(BRIEF) Using the listing below, extract each line that has the word "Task" in it.

+-------+

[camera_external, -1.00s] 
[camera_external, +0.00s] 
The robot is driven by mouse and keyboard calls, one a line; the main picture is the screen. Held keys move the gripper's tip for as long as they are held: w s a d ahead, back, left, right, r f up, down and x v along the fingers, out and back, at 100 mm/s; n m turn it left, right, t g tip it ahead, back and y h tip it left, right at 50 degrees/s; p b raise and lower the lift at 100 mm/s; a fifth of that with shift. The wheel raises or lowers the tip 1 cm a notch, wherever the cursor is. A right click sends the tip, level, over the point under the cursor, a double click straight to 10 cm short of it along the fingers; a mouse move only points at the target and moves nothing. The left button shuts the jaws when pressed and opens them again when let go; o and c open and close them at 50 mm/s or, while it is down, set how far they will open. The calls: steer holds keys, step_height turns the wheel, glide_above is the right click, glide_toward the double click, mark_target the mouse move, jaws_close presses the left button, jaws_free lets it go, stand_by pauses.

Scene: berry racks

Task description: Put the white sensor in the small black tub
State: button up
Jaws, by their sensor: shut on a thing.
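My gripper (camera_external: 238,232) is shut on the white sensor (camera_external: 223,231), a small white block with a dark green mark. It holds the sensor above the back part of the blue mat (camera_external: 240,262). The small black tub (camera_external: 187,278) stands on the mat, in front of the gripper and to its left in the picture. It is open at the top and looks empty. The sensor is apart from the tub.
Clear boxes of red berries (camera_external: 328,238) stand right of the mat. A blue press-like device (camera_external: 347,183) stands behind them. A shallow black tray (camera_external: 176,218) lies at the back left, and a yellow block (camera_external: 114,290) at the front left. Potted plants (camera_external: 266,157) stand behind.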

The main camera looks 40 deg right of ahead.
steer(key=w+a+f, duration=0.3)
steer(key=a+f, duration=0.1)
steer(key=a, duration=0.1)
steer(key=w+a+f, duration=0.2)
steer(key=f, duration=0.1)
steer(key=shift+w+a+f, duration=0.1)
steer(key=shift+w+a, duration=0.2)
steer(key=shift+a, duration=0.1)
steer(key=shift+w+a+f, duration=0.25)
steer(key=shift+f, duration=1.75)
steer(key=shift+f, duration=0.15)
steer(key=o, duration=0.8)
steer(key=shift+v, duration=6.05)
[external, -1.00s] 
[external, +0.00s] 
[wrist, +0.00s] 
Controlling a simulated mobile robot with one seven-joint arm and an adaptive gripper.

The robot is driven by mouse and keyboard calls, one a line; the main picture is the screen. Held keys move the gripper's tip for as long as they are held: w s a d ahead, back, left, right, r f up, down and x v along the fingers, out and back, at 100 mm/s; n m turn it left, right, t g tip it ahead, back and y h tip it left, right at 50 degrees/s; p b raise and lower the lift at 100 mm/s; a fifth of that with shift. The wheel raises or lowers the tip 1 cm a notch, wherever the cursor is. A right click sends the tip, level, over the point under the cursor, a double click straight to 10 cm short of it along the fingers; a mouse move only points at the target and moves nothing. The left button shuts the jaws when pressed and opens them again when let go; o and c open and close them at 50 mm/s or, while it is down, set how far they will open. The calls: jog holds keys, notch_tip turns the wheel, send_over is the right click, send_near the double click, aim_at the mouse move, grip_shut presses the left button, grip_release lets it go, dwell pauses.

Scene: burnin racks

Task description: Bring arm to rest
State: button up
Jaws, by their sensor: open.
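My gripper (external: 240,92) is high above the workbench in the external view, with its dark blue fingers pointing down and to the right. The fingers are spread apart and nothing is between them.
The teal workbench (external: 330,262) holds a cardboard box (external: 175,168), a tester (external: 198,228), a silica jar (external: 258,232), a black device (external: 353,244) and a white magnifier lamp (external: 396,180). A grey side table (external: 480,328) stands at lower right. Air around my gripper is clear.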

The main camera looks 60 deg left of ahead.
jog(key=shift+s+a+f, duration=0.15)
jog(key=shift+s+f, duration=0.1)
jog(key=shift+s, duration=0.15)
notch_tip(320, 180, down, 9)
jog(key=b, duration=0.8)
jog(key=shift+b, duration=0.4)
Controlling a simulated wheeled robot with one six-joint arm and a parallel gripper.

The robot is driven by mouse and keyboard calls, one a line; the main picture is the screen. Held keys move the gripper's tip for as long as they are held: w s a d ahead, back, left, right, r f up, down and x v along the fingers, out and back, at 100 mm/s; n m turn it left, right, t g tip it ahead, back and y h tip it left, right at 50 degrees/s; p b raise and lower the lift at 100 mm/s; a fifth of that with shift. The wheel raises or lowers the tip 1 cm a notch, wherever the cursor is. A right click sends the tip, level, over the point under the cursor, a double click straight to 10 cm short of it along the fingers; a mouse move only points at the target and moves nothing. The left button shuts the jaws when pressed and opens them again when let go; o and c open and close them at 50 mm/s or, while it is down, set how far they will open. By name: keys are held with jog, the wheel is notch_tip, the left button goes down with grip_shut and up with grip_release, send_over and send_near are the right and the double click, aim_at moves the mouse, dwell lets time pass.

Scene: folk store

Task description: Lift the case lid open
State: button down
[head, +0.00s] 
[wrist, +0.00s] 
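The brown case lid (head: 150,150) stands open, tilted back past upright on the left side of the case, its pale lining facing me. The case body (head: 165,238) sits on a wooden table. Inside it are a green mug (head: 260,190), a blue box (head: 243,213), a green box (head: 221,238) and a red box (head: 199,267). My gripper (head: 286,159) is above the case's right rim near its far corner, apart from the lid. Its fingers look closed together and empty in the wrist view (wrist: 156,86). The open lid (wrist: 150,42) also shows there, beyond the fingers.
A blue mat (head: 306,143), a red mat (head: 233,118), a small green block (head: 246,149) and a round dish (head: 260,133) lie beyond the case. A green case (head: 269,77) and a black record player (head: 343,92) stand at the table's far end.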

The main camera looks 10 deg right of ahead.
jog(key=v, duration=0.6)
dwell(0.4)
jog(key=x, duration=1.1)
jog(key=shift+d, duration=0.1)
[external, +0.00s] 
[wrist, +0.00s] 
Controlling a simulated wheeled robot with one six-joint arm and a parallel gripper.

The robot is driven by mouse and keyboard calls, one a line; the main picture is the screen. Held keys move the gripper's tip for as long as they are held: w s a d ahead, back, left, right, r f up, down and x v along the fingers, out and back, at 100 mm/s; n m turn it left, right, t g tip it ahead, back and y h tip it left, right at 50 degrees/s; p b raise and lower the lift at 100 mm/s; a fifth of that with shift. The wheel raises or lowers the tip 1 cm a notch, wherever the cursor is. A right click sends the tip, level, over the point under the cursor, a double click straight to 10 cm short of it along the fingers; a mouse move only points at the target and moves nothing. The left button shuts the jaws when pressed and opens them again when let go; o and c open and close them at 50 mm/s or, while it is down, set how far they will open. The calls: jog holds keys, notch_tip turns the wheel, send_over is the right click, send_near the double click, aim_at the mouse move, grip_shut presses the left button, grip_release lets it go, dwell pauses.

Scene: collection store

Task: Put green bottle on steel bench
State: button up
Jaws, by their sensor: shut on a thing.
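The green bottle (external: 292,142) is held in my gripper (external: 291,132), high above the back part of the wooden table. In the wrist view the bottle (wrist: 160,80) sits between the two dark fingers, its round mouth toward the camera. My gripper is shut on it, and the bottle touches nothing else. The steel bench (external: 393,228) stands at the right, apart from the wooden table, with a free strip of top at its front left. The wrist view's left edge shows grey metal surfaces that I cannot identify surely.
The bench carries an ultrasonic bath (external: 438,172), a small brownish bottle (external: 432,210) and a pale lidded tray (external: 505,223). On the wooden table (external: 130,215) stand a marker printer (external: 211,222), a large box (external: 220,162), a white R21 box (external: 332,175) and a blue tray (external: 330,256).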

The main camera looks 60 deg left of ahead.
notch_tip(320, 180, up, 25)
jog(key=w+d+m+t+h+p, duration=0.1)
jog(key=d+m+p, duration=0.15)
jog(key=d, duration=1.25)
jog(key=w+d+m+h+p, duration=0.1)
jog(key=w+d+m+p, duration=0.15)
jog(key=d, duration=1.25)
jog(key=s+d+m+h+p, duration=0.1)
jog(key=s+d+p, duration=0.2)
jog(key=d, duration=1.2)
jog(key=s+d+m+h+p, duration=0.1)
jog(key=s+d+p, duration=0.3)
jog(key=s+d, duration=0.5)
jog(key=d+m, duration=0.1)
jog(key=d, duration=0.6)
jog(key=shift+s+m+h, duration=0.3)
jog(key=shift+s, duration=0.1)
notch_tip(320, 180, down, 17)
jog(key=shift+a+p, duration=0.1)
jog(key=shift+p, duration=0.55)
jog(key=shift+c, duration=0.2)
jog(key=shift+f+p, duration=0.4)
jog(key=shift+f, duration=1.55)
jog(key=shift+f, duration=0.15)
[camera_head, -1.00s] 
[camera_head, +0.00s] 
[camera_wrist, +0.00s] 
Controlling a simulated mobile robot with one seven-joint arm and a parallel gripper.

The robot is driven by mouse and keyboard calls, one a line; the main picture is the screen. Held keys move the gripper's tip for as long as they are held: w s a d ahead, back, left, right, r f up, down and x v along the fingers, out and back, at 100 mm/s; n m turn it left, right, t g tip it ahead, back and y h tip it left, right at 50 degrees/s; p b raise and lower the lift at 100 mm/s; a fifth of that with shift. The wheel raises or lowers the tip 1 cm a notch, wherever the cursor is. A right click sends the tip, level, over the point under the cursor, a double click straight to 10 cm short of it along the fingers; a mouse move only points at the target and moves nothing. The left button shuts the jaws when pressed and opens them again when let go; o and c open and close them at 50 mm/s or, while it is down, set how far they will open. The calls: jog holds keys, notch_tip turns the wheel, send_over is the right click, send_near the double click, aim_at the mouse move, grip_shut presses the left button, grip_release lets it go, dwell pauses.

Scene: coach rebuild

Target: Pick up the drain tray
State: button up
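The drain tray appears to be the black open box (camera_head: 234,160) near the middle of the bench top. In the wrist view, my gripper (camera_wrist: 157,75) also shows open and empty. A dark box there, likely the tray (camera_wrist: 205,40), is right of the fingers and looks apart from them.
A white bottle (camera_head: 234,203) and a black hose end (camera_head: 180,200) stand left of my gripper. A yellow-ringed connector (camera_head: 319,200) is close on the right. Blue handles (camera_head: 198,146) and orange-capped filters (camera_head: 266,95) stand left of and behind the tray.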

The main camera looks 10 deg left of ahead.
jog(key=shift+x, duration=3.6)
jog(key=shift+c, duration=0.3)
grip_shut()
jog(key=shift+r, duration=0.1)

+-------+

(EXERCISE OUTPUT)
Task description: Put the white sensor in the small black tub
Task description: Bring arm to rest
Task description: Lift the case lid open
Task: Put green bottle on steel bench

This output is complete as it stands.